Last year, one startup made a huge splash on Indiegogo with its elegant-looking and practically-priced MOD-t 3D printer. With $680,000, New Matter was able to raise almost twice its funding goal for its sub-$400 FDM/FFF 3D printer. The company is already quickly growing. Not only is New Matter set to ship 2,600 MOD-t 3D printers to its crowdfunding backers this May, but the Pasadena-based startup has also raised funding through independent investors.
In addition to finding funds from Bill Gross’s Idealab, New Matter today announced that they’ve secured $6.5 million in Series A funding led by Alsop Louie Partners and participation from frogVentures, First Round Capital, and Dolby Family Ventures. What is it that these investors are paying for? On the surface, it could be that the MOD-t’s price tag combined with its sleek aesthetic was just too beautiful to pass up. With most desktop 3D printers exceeding the $500 mark and looking like milk crate capable of producing more milk crates, the mainstream consumer market may be waiting for something a little more affordable and nicer looking before entering the world of 3D printing.

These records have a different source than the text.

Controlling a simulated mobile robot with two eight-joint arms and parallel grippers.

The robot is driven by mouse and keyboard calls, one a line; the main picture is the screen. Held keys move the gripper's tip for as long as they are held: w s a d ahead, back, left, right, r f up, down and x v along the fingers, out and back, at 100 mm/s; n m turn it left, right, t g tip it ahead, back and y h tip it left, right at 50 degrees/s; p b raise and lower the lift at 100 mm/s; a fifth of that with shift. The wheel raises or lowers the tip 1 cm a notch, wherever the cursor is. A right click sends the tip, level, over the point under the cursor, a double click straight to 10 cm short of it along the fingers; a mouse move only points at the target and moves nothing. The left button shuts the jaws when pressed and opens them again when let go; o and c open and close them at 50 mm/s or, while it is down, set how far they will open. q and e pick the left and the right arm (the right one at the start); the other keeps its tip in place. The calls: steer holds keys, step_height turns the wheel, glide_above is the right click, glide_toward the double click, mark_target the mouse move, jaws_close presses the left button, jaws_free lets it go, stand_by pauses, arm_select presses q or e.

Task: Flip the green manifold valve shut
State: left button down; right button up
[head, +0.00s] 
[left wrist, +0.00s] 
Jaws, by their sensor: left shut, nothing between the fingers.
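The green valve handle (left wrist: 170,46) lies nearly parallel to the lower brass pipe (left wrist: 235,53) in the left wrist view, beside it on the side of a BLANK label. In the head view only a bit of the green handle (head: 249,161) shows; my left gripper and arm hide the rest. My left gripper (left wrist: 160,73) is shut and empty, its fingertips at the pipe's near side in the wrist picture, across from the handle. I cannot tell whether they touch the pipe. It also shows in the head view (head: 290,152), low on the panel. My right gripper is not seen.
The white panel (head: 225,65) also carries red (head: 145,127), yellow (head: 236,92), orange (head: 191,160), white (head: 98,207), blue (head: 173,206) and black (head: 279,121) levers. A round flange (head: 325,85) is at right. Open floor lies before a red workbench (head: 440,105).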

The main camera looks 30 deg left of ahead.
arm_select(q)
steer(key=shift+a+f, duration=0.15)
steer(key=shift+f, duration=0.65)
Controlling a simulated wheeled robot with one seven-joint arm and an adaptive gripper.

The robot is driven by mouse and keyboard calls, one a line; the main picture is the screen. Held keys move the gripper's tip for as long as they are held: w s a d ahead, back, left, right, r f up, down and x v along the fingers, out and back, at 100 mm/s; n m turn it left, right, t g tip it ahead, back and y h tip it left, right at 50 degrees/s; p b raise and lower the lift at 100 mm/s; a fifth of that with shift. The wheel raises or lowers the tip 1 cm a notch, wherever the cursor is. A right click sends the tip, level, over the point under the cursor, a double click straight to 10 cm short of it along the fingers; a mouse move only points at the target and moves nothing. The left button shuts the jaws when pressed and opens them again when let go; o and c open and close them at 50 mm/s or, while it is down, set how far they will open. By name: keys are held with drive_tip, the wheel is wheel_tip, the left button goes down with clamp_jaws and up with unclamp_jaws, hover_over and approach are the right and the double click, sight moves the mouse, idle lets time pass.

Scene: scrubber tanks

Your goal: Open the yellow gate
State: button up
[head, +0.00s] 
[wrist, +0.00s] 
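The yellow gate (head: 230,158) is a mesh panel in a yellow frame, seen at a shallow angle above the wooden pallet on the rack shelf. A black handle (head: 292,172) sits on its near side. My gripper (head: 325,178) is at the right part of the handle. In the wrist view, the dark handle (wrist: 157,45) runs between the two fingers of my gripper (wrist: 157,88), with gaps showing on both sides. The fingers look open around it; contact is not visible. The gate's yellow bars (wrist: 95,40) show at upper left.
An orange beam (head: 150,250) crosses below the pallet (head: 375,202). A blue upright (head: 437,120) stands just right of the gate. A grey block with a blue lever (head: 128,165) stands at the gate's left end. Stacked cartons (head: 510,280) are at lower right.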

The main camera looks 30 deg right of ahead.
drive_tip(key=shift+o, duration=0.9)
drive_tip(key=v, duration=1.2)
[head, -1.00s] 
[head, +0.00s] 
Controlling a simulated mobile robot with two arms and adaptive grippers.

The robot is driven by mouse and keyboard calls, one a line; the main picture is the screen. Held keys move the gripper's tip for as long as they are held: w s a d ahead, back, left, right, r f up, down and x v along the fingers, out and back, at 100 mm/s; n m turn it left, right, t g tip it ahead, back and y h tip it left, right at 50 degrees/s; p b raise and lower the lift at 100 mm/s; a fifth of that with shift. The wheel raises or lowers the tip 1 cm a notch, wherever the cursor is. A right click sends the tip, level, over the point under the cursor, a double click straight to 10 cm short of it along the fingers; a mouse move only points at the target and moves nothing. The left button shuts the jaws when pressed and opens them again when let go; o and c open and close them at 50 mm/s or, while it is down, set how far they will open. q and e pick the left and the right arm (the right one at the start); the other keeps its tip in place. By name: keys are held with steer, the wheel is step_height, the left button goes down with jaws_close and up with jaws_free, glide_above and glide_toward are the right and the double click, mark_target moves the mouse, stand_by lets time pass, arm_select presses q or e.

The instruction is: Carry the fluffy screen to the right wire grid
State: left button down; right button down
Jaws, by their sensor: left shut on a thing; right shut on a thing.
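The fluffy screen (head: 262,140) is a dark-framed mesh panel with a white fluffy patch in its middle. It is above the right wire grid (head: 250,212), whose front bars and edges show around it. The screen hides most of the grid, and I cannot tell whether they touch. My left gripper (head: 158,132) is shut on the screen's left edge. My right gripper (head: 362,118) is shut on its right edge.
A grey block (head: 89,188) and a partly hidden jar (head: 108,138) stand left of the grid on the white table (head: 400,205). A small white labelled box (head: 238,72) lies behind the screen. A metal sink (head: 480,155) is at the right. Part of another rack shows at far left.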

It may also be possible that, matched against other printers in the same price bracket (machines from XYZprinting and Printrbot), the MOD-t can hold its own. The MOD-t was originally described as printing at layer thicknesses of 200 microns, not much to brag about when other machines easily boast 100 microns. According to Pando, however, since the launch of the Indiegogo campaign, New Matter’s CEO, Steve Schell, has said that the MOD-t is now capable of the same 100-micron resolution as an Afinia or Printrbot 3D printer (though still not as fine as the 25-microns claimed by Ultimaker). As Schell is a CalTech mechanical engineer, the MOD-t’s design could be up to snuff, with a simple motion control system and, potentially, fewer components to bring down the machine’s price, while maintaining quality.
Along with its printer, New Matter is also developing its own 3D printing design software and online marketplace. The idea is to remove some of the barriers to 3D printing for beginning users by making 3D design simple, to accompany the low-priced machine. As New Matter continues to finish off its marketplace, in preparation for the May shipment, the company plans to populate the marketplace with “hundreds of high-quality, curated designs from today’s most influential 3D design artists.”
We’ll have to see whether or not New Matter’s investors are paying for the elegant package or the contents themselves as the MOD-t arrives on the doorsteps of Indiegogo backers. There have been other similarly hyped, low-cost printers in the past that have failed to deliver literally and figuratively. Though the last two years have seen desktop 3D printer manufacturers undercut one another left and right, this year will see them outpace each other in terms of features and useability. In other words, a sub-$400 price meant a lot when the MOD-t was first announced, but consumers may prefer to have features like auto-bed calibration and advanced print monitoring over a low-cost, potentially unreliable machine.
Of course, I shouldn’t speak too soon about the MOD-t. New Matter is already looking to get their machine on physical store shelves and, if New Matter customers are as enamored with it as the press was last year, then it could be a huge success.